A masters student at Universiti Malaysia Sabah, Elisa has found during her studies on pangolin ecology that apart from poaching, habitat degradation also impacts pangolins negatively when their food sources of ants and termites are destroyed, as well as destroying vital nesting sites in forests.
“Pangolins are quite easy to capture because they roll up into a ball when threatened.
“A study by TRAFFIC, a wildlife trade monitoring network, which fights illegal wildlife crime, shows that hunters in Sabah come from a variety of social backgrounds and usually hunt the animal to supplement their income.
“There is also local consumption. We need more data on the pangolin population and their distribution and how the species is being affected by poaching and trade.
“It is estimated based on information released by TRAFFIC in 2010 that at least 22,000 pangolins were captured in Sabah over a period of about 14 months,” she said.
Elisa who will further her studies and carry out a PhD on pangolins with Danau Girang Field Centre and Cardiff University, said there is a pressing need to better understand the plight of the species and to raise awareness among those who consume the species as an exotic delicacy, apart from educating poachers and potential hunters.
A workshop to discuss steps in creating awareness about pangolins locally will be held tomorrow at the Sabah Wildlife Department.
“This workshop, funded by Lush Cosmetics, will be, we hope, the first step towards better protection of the sunda pangolin in Sabah,” said Dr Benoit Goossens, the Danau Girang Field Centre director and co-organiser of the workshop.
He said the workshop will bring researchers, wildlife officers, environmental educators and non-governmental organisations members to share current trade data and conservation activities on pangolins, identify the gaps in resources and knowledge, design an awareness campaign and decide on important actions to avoid potential extinction of the species.
Pangolins are found over much of mainland Southeast Asia, from southern Myanmar through central and southern Laos, much of Thailand, central and southern Vietnam, Cambodia, to Peninsular Malaysia, to Sumatra, Java and adjacent islands (Indonesia) to Borneo.
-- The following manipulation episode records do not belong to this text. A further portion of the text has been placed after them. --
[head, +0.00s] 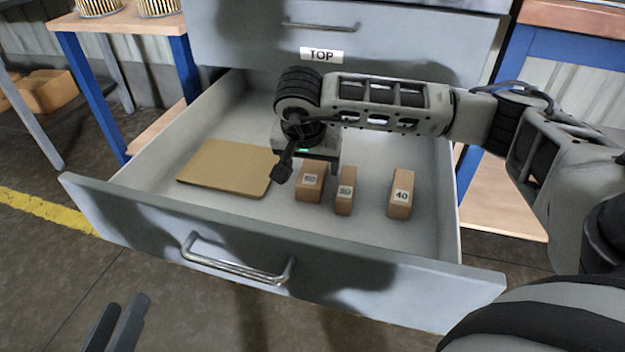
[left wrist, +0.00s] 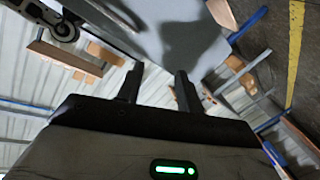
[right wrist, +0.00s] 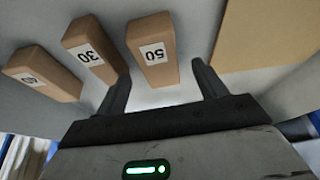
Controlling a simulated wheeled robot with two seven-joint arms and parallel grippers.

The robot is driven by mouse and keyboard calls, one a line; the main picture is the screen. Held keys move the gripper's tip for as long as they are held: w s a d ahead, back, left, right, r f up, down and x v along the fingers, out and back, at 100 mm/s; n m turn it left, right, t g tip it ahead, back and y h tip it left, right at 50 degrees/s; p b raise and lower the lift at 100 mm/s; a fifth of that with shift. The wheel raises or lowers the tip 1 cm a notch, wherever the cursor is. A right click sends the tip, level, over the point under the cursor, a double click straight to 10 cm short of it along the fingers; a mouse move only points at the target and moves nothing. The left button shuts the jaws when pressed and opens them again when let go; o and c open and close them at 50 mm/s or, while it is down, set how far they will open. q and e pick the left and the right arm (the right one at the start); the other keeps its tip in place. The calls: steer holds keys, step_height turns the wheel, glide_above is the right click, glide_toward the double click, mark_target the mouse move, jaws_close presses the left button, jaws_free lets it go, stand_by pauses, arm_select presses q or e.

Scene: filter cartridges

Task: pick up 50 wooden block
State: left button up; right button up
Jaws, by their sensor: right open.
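The 50 wooden block (head: 310,190) stands in the open drawer, leftmost of three blocks in the head view. In the right wrist view the 50 block (right wrist: 152,62) appears between the fingertips, with no visible contact. My right gripper (right wrist: 160,76) is open and empty. In the head view the right gripper (head: 308,172) hangs over the drawer just behind the 50 block; one dark finger shows to the block's left. My left gripper (head: 127,303) is open and empty outside the drawer front; it also shows in the left wrist view (left wrist: 158,72).
The 30 block (head: 344,198) stands close to the right of the 50 block, and the 40 block (head: 401,194) farther right. A flat tan board (head: 225,166) lies on the drawer floor at left. The drawer front (head: 330,280) has a metal handle (head: 237,262).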

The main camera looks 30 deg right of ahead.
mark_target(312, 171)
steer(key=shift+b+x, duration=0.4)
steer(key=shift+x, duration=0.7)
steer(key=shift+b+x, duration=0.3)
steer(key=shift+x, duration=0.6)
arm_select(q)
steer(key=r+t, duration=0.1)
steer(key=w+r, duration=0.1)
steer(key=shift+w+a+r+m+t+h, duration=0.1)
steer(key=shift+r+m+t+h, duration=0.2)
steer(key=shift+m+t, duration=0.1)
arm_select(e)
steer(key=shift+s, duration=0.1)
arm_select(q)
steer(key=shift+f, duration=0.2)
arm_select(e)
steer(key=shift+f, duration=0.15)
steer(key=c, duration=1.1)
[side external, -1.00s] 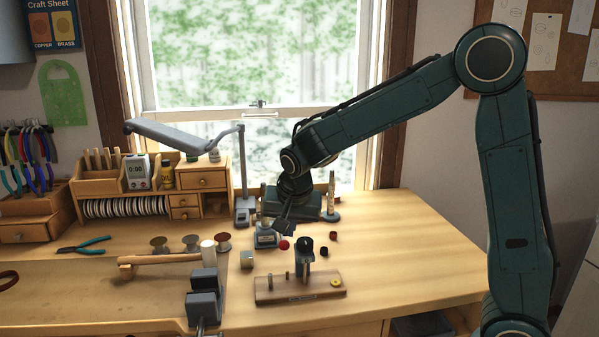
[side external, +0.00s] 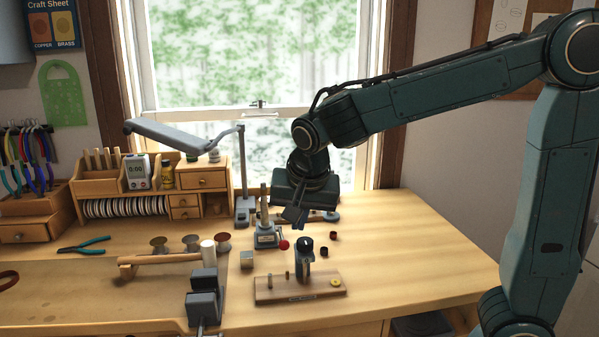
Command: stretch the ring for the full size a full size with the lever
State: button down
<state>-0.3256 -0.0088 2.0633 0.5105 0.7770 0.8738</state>
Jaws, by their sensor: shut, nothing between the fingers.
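A small grey-blue ring stretcher (side external: 266,238) with an upright tapered post (side external: 264,208) stands on the bench in front of the window. Its lever ends in a red ball (side external: 284,244) low at the right. I cannot make out a ring on the post at this size. My gripper (side external: 295,219) points down just right of the post and above the red ball. Its fingers are shut and empty, and they look apart from the lever.
A wooden board (side external: 270,293) with a small upright tool and a yellow ring-like piece (side external: 335,282) lies in front. The bench's right side is clear.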

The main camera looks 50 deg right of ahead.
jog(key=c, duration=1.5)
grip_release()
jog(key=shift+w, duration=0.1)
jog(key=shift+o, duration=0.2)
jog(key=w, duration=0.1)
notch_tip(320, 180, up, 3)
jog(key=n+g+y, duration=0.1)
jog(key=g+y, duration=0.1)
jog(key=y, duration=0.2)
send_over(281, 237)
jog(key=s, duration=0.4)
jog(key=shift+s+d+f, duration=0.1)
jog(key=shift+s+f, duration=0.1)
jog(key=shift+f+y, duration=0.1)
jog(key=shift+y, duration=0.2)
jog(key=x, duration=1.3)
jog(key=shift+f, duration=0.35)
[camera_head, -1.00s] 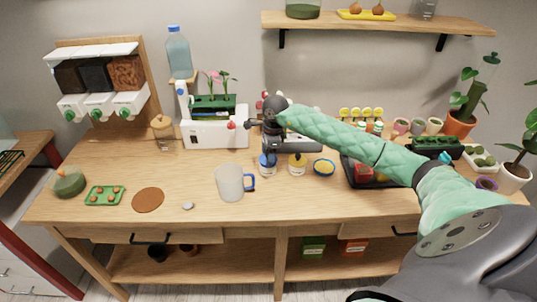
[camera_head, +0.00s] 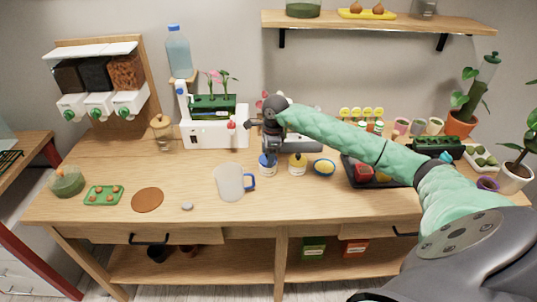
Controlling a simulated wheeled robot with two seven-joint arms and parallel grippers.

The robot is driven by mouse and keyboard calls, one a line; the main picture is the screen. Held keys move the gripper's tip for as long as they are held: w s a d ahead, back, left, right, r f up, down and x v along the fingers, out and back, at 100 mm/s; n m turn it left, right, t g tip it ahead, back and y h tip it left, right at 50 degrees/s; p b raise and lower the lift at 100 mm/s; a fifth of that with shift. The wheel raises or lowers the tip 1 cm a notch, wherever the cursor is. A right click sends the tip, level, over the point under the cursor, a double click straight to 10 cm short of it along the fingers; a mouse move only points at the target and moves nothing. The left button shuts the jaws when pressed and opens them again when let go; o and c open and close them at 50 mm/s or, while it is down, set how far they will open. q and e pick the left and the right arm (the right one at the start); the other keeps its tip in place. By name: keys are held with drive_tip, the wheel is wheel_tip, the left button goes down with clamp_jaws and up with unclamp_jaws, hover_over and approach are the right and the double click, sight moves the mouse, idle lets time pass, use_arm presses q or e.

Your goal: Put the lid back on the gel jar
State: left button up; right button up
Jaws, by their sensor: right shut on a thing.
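My right gripper (camera_head: 267,150) is pointed down in the middle of the workbench. It is shut on something dark blue, which looks like the lid; the fingers mostly hide it. A small pale jar with a blue band (camera_head: 267,170) stands directly below the gripper. I cannot tell whether the lid touches its rim. Which jar holds gel is too small to read. My left gripper is not in view.
A clear jug with a blue handle (camera_head: 229,182) stands front left of the gripper. A white planter unit (camera_head: 215,134) stands behind left. The bench front is mostly clear.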

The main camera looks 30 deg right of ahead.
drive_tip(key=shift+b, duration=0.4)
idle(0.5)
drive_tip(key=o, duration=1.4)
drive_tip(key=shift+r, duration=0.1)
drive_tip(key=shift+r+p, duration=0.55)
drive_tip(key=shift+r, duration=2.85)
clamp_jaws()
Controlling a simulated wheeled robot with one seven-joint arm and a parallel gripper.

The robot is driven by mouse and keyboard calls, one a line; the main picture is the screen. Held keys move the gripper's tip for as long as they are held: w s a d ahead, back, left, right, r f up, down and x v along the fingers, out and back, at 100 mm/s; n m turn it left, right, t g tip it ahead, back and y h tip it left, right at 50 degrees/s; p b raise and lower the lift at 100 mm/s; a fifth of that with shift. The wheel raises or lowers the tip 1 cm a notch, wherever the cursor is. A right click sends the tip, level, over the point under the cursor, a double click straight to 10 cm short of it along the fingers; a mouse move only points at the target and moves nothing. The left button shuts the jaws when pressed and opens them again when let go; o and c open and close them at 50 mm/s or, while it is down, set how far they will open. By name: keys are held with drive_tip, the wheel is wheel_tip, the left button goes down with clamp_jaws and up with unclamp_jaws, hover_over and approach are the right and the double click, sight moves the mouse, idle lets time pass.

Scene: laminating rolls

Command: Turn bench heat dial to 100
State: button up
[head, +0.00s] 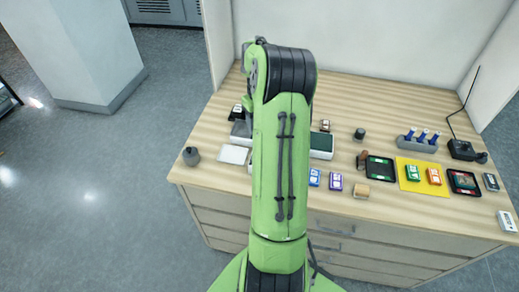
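A bench-top device with a dark green top and pale front (321,145) stands on the wooden bench (400,95), mostly hidden behind my green arm. It may be the heated unit. I cannot make out a heat dial or any number marks. A small dark round piece (359,134) stands to the right of the device; whether it is a knob or a loose object I cannot tell. My gripper is hidden behind my arm, so its place relative to the dial does not show.
To the right are a black tray (380,169), a yellow mat (436,187) with small boxes, a grey rack with blue-topped items (417,144), and a black radio-like box with an antenna (467,151). A grey pot (191,156) stands at the left edge. The back right is clear.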

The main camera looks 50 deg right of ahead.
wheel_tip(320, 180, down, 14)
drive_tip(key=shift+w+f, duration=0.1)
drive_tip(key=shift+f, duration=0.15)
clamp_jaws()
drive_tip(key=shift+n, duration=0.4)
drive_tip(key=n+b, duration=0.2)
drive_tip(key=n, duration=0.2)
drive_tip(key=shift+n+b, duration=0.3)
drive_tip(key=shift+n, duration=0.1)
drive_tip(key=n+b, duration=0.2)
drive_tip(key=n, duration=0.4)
There is scant population data due to lack of studies and the elusive nature of this nocturnal animal, but there are indications that sunda pangolin numbers may have declined by as much as 80% in the last two decades.
Due to rampant poaching, last month the International Union of Conservation for Nature (IUCN) upgraded the sunda pangolin to Critically Endangered, the worst listing on the Red List before a species is declared extinct.
In Sabah, the species is currently listed as a Protected Animal, in Part One of Schedule Two of the State’s Wildlife Conservation Enactment 1997, which means a hunting licence is required to hunt them, but no hunting licence has ever been issued.
Hunting without a licence is punishable by five years imprisonment or a fine of RM50,000 or both.
It is hoped the species will be upgraded to Schedule One making it a Totally Protected Species in the near future.